Right now only for l-bfgs.
I added a parameter for people to confirm that it behaves as expected and easier debugging, but I think we should not add a parameter and always do this.

Might be a bit late but honestly I would like to avoid users having another 6 month of convergence warnings whenever they fit logistic regression.

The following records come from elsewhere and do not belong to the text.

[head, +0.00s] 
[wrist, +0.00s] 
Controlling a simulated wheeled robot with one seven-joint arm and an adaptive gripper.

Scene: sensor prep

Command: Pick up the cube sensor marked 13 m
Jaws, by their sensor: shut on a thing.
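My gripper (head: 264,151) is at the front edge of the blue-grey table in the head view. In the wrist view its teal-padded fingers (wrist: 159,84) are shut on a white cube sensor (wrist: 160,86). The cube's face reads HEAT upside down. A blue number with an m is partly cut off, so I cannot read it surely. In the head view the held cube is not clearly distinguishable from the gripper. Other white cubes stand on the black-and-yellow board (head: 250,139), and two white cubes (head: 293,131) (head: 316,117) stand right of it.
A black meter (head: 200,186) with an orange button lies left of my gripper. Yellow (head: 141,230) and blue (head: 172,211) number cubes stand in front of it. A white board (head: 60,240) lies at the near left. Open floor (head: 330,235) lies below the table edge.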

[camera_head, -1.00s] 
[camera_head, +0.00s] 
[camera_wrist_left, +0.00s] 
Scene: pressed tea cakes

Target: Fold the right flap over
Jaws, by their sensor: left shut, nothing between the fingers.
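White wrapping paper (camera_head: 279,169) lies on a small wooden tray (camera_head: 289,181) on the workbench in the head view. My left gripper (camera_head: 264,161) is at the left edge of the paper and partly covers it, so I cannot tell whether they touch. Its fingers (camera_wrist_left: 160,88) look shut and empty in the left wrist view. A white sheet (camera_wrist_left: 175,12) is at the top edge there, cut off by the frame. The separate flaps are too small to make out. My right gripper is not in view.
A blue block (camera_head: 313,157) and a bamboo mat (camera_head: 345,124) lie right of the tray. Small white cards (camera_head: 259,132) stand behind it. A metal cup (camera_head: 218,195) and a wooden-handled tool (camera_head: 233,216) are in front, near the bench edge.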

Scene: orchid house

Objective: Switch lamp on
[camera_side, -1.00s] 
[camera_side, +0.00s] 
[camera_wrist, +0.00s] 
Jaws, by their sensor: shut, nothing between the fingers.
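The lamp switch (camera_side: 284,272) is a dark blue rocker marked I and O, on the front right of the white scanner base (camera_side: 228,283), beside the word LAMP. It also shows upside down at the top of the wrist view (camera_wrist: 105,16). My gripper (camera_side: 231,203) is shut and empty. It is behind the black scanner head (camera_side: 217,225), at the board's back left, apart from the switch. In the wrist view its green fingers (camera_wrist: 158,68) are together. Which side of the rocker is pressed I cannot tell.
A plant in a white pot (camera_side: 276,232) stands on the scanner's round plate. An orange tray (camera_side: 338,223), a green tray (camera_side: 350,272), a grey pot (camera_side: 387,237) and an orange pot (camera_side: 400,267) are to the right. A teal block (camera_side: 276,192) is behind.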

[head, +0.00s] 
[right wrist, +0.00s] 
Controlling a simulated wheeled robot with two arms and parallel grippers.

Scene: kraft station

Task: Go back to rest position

Also the results are much more stable / better and faster.

To demonstrate the effect:

from sklearn.linear_model import LogisticRegression
from sklearn.datasets import make_classification
from sklearn.linear_model._logistic import _logistic_loss, _logistic_loss_and_grad
import numpy as np

X, y = make_classification(n_samples=100, n_features=60, random_state=0)
X[:, 1] += 10000
X[:, 0] *= 10000

lr = LogisticRegression(tol=1e-8).fit(X, y) # convergence warning
lr_pre = LogisticRegression(tol=1e-8, precondition=True).fit(X, y) # no warning
lr1000 = LogisticRegression(max_iter=1000, tol=1e-8).fit(X, y) # no warning, still worse solution!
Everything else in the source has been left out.